[Items listed in a dataset]
========
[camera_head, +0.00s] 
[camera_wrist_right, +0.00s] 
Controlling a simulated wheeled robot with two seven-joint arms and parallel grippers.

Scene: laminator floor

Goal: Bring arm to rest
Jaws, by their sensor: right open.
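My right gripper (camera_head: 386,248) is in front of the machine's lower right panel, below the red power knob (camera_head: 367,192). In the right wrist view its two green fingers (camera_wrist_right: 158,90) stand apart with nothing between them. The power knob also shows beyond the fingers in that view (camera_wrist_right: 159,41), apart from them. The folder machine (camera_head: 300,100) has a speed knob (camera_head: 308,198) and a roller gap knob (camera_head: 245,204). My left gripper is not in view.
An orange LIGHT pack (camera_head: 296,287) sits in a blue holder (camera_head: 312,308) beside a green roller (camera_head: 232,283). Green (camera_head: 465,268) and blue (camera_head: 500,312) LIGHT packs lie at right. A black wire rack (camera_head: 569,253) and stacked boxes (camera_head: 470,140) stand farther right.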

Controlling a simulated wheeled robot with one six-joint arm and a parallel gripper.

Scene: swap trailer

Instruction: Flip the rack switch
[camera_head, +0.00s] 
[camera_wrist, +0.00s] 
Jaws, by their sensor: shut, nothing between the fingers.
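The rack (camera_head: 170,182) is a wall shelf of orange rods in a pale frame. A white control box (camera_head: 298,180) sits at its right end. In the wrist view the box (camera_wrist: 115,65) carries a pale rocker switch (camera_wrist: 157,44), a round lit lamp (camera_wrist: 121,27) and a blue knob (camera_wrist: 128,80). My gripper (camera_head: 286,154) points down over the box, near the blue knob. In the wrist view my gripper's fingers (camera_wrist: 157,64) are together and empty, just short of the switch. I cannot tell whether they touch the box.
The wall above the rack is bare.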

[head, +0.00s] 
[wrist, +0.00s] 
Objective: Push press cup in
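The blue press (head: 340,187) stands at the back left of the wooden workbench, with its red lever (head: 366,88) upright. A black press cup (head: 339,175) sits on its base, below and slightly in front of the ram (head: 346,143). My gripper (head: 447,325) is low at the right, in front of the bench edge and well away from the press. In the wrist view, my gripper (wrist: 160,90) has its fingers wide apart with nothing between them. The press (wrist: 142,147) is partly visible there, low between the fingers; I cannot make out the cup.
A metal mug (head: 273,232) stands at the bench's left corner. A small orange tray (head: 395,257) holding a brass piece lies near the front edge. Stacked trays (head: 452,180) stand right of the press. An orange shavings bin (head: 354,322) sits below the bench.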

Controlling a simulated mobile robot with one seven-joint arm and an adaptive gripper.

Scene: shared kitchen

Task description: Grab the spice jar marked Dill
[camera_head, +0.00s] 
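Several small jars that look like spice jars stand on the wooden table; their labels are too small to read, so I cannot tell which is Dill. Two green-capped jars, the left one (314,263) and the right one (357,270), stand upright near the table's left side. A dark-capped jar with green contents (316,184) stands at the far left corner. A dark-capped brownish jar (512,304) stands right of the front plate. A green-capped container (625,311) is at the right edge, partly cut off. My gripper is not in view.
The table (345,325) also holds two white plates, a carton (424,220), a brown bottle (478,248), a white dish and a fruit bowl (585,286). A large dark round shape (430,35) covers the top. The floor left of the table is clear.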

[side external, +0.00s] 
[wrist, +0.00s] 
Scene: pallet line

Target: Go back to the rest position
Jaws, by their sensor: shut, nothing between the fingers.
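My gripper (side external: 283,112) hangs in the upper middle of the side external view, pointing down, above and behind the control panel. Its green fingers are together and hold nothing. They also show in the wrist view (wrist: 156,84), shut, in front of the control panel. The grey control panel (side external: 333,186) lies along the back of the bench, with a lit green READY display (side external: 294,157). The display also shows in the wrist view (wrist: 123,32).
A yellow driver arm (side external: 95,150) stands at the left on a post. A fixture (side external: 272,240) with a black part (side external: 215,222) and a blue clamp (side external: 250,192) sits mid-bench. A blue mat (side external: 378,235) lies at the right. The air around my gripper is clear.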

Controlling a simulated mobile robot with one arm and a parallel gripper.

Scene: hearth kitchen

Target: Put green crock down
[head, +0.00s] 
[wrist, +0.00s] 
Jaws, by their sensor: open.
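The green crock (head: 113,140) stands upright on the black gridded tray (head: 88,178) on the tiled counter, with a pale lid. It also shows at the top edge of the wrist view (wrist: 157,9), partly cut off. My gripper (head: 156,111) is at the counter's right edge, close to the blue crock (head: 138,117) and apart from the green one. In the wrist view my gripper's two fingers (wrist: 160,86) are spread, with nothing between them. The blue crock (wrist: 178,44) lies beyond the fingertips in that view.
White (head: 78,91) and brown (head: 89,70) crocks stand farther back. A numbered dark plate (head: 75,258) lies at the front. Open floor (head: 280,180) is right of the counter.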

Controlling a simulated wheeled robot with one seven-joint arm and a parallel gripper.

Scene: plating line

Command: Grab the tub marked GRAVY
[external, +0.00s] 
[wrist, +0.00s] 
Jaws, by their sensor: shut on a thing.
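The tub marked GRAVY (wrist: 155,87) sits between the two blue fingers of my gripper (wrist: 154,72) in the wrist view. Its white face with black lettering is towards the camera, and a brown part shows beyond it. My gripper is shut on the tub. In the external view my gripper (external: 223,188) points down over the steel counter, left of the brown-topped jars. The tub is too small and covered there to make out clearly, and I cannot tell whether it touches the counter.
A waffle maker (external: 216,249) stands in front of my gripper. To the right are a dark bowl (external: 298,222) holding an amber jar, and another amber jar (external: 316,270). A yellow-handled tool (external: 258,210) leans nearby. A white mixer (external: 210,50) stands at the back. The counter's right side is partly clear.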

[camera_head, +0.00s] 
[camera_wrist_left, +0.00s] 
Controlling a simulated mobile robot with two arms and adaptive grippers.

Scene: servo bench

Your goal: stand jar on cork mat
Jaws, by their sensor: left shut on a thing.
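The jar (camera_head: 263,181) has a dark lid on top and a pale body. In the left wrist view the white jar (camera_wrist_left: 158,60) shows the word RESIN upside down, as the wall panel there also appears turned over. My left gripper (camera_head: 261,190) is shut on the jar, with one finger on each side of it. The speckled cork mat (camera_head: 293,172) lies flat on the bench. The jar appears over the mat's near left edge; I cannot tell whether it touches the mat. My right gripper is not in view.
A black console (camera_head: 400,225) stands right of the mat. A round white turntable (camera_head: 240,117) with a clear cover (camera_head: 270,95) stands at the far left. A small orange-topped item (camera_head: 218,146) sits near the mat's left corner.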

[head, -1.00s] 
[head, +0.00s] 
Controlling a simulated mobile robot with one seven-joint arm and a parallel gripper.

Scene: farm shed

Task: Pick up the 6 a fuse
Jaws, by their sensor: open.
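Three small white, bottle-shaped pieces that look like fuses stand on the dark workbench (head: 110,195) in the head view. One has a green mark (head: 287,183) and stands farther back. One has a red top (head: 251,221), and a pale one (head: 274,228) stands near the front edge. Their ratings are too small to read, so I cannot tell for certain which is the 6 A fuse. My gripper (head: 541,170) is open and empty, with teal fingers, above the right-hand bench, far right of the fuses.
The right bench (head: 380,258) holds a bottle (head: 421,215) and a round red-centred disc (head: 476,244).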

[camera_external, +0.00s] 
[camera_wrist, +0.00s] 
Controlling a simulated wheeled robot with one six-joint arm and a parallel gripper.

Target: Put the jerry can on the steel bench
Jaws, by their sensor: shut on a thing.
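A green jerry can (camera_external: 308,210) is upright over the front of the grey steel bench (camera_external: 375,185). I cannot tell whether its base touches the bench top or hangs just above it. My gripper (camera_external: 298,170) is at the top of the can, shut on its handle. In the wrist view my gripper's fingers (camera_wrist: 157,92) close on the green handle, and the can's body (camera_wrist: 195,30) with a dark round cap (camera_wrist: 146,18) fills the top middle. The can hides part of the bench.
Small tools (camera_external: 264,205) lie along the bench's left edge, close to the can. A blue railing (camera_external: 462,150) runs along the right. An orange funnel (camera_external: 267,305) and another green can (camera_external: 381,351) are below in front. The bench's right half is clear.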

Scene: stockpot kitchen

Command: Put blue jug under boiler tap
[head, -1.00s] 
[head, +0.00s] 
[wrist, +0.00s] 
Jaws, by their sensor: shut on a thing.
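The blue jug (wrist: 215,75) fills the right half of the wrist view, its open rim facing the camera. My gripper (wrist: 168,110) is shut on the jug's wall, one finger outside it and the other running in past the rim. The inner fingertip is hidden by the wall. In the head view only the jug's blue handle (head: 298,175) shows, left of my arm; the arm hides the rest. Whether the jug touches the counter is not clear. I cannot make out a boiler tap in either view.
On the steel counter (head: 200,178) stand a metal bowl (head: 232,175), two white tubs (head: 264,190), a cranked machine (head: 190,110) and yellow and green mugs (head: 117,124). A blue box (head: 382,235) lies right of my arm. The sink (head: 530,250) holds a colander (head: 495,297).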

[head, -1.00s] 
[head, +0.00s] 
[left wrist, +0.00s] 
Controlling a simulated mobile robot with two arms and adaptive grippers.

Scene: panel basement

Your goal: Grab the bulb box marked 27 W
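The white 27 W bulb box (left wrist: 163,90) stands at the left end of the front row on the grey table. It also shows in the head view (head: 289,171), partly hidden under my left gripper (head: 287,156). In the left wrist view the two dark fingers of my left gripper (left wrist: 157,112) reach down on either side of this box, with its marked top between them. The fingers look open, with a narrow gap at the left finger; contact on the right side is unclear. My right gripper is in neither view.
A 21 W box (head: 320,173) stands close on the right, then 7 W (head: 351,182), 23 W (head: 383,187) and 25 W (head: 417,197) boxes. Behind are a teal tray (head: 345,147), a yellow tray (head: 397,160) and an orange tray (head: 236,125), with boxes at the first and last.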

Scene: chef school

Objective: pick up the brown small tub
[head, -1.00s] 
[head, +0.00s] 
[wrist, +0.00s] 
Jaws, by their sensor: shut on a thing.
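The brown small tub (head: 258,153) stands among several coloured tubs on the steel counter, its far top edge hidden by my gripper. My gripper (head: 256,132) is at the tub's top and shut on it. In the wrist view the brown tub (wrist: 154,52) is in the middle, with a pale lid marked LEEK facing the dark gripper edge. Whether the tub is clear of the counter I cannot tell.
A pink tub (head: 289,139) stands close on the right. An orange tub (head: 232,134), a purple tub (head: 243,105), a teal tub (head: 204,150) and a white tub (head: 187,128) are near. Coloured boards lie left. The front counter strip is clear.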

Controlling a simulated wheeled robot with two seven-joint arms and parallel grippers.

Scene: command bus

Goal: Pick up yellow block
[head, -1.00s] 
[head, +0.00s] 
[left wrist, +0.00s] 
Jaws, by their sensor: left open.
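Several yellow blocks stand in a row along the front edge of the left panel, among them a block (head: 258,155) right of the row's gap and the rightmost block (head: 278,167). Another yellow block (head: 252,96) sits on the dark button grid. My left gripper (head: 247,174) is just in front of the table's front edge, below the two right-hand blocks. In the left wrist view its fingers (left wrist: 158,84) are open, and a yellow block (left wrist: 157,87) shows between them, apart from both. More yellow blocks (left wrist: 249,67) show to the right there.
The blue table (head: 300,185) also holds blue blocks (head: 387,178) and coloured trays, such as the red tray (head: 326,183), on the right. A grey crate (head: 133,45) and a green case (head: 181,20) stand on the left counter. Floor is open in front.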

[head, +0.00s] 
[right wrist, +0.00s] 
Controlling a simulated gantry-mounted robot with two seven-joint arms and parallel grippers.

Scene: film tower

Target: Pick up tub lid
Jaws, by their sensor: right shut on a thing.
========
Find how many lines of the material carry the string "robot". Only the number should be in the answer.

11